"We simply attempt to be fearful when others are greedy and to be greedy only when others are fearful."
-- Warren Buffett

Of all the Oracle of Omaha's orations, this one holds a special place in Foolish investors' hearts. When looking to bag a bargain, a panicked sell-off by jittery investors offers you a great chance to snap up stocks on the cheap.

In the short term, professional traders' pessimism can become a self-fulfilling prophecy. Desperate institutions lower their asking prices to get rid of a stock, prompting buyers' bid prices to fall in tandem, creating the very price decline that both sides feared in the first place -- until the selling stops.

Until it does, savvy investors can "get greedy," snapping up bargains from these fearful sellers. (Assuming they really are bargains.) In today's column, we'll see which stocks Wall Street's motivated sellers are most frantic to unload. Once we've compiled this shopping list of potential picks, we'll check them against the collective intelligence of Motley Fool CAPS.

Today's contenders:

Company

Recent Price

CAPS Rating
(out of 5)

CGG Veritas (NYSE: CGV) $36.91 *****
AgFeed Industries (Nasdaq: FEED) $1.82 ****
Terra Nitrogen (NYSE: TNH) $156.29 ****
Leap Wireless (Nasdaq: LEAP) $14.74 **
Pilgrim's Pride (NYSE: PPC) $5.37 *

Companies are selected based on past-three-month changes in institutional ownership, as reported on finviz.com. Recent price provided by Yahoo! Finance. CAPS ratings from Motley Fool CAPS.

Judging from the star ratings our CAPS members have assigned to these stocks, it seems investors generally agree with Wall Street's pessimism over Pilgrim's Pride and Leap Wireless. In contrast, we're considerably more optimistic about Terra Nitrogen, CGG Veritas, and tiny AgFeed Industries. I have to say that I agree with the majority on all points this week.

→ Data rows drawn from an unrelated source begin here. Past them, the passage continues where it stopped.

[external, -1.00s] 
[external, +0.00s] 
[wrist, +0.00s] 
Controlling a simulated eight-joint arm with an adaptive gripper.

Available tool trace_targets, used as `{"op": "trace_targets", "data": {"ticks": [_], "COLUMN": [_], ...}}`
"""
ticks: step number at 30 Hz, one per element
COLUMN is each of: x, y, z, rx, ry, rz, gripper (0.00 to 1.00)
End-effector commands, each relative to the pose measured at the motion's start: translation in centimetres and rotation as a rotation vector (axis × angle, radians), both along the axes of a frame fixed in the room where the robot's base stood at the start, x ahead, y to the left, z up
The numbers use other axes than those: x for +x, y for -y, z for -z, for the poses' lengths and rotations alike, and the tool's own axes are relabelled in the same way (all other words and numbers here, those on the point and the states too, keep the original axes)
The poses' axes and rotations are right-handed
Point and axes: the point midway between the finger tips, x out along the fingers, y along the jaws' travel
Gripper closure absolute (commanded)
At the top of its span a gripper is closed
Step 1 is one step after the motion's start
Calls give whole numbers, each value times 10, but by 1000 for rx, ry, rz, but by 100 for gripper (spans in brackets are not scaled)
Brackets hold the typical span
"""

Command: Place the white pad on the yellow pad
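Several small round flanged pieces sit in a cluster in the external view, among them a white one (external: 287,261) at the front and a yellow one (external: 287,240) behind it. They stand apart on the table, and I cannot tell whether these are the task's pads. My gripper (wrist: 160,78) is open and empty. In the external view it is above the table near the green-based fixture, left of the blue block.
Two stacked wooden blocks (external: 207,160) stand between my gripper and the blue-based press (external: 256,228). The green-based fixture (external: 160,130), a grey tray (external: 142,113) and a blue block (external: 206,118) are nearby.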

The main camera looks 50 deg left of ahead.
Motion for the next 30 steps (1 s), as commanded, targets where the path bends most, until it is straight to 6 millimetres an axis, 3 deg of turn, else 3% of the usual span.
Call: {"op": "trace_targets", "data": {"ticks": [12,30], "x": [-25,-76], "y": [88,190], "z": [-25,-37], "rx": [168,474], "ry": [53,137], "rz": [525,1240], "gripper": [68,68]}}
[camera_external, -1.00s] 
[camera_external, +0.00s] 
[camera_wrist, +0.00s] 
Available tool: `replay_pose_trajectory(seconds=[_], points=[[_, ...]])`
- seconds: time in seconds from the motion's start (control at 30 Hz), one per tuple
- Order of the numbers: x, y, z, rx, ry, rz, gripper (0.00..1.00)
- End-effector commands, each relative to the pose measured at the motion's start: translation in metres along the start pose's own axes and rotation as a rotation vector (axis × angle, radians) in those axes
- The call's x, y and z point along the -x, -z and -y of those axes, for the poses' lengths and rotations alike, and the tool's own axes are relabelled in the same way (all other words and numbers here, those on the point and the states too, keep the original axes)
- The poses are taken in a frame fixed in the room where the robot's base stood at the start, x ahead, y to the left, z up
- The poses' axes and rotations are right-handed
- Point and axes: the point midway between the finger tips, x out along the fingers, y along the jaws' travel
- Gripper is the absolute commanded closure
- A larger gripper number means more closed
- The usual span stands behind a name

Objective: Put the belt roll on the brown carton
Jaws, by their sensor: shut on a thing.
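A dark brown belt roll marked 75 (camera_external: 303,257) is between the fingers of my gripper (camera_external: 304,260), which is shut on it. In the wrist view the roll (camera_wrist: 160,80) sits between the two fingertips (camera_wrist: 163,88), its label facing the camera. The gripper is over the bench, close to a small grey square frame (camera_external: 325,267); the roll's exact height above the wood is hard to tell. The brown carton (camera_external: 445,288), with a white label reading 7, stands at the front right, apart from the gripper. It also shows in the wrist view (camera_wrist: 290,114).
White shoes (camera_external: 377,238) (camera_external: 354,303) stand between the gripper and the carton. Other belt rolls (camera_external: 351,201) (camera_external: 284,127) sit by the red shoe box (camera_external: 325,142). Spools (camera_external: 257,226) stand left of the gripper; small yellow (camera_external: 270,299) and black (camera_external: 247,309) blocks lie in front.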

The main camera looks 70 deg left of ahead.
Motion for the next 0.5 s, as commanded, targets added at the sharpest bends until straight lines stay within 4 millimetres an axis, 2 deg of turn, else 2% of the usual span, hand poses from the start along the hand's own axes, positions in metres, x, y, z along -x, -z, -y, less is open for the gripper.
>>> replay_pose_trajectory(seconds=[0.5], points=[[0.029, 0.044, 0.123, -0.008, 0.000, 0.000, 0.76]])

Take Pilgrim's Pride, for example. Analysts don't expect this chicken farmer to earn chicken scratch in 2011, and while 2012's earnings may be better, the valuation's nothing to be proud about: 11 times forward earnings, on a stock expected to post only a 9% growth rate over the next five years.

Leap Wireless? That one requires an even bigger leap of faith. No earnings over the past 12 months. None expected this year. None next year, either. It's also burning cash like it's going out of style.

On the other side of the coin, we've got a couple of ag plays to feed a hungry world: Iowa-based fertilizer play Terra Nitrogen and Chinese hog farmer AgFeed Industries. The former sells for 10 times trailing earnings, while the latter costs four times forward earnings. However, I admit that I'm more optimistic about the former than the latter. Terra pays its shareholders a 12.4% dividend yield, suggesting great strength in its cash flows. AgFeed, in contrast, is one of those risky, cash-burning Chinese microcaps we've all read so much about lately. If you're risk-averse, or simply not fond of volatility, you might want to avoid that one.

None of those four stocks receives CAPS's highest rating of five Fool stars. That honor goes to French oil diviner CGG Veritas.

The bull case for CGG Veritas
Drilling for oil? CGG has got your back -- and not just yours. Picked as an 11 O' Clock Stock by Fool Nate Weisshaar back in 2010, CGG is billed as second only to Schlumberger (NYSE: SLB) in the seismic mapping industry, and it helps oil majors figure out where to drill for black gold.

As CAPS All-Star nocemployee informs us, CGG was "hit hard by the 2010 gulf oil scare." But it's come back with a vengeance, and fellow All-Star investor ikkyu2 thinks this is just the beginning: 

Any company that helps get oil out of the ground is, to my mind, distressed the way Michael Phelps gets distressed when he dunks his head underwater in the above ground kiddie wading pool. Is he drowning? Or will he inevitably get back above the surface to rise again?

While currently "unprofitable" according to GAAP, CGG generated $420 million in free cash flow over the past 12 months, which is actually subpar performance for the company. Historically, it's averaged closer to $600 million per year. Analysts expect it to earn $0.63 per share this year, then triple that haul in 2012, giving the stock an 18.6 forward P/E ratio. Longer term, analysts predict a simply phenomenal rate of earnings growth -- 45% per year over the next half-decade.

Time to chime in
With CGG set to turn GAAP-profitable again any day now, with a history of turning such profits into strong free cash flow, and with such awesome growth rates, I see no reason to fear CGG today. To the contrary, I believe it's poised to outperform.